**AIM:** Identify the lines that contain the word "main" and copy each one.

........

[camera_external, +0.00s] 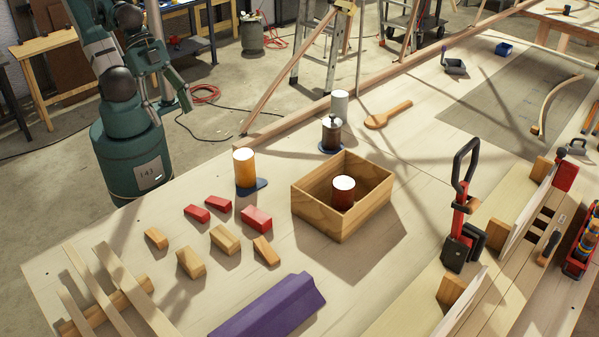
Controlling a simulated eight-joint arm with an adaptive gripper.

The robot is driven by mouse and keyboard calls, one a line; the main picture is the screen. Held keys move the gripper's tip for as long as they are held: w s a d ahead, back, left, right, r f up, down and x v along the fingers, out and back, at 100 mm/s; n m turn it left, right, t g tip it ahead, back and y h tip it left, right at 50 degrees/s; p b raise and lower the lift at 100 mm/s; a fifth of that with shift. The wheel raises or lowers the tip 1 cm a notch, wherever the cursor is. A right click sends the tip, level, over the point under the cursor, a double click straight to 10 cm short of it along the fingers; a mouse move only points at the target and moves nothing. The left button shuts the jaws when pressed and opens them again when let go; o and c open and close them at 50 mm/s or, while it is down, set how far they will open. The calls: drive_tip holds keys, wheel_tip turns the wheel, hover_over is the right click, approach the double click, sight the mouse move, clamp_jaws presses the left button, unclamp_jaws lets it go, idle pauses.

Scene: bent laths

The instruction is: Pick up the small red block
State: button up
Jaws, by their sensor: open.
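Three red blocks lie on the pale wooden table. Two are small and flat: one red block (197,213) on the left and another red block (219,203) just behind it to the right. A larger, thicker red block (257,218) lies to their right. My gripper (168,102) hangs beside my arm at the upper left, behind the table edge. It is open, empty and well away from the blocks. Its fingertips are small and partly hard to make out.
Several plain wooden blocks (225,240) lie in front of the red ones. An orange cylinder (245,168) stands behind them. An open wooden box (335,223) holding a red-sided can (343,193) is to the right. A purple bar (268,306) and bent laths (95,285) lie in front.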

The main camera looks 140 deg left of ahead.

........

**TASK ANSWER:**
The robot is driven by mouse and keyboard calls, one a line; the main picture is the screen. Held keys move the gripper's tip for as long as they are held: w s a d ahead, back, left, right, r f up, down and x v along the fingers, out and back, at 100 mm/s; n m turn it left, right, t g tip it ahead, back and y h tip it left, right at 50 degrees/s; p b raise and lower the lift at 100 mm/s; a fifth of that with shift. The wheel raises or lowers the tip 1 cm a notch, wherever the cursor is. A right click sends the tip, level, over the point under the cursor, a double click straight to 10 cm short of it along the fingers; a mouse move only points at the target and moves nothing. The left button shuts the jaws when pressed and opens them again when let go; o and c open and close them at 50 mm/s or, while it is down, set how far they will open. The calls: drive_tip holds keys, wheel_tip turns the wheel, hover_over is the right click, approach the double click, sight the mouse move, clamp_jaws presses the left button, unclamp_jaws lets it go, idle pauses.
The main camera looks 140 deg left of ahead.

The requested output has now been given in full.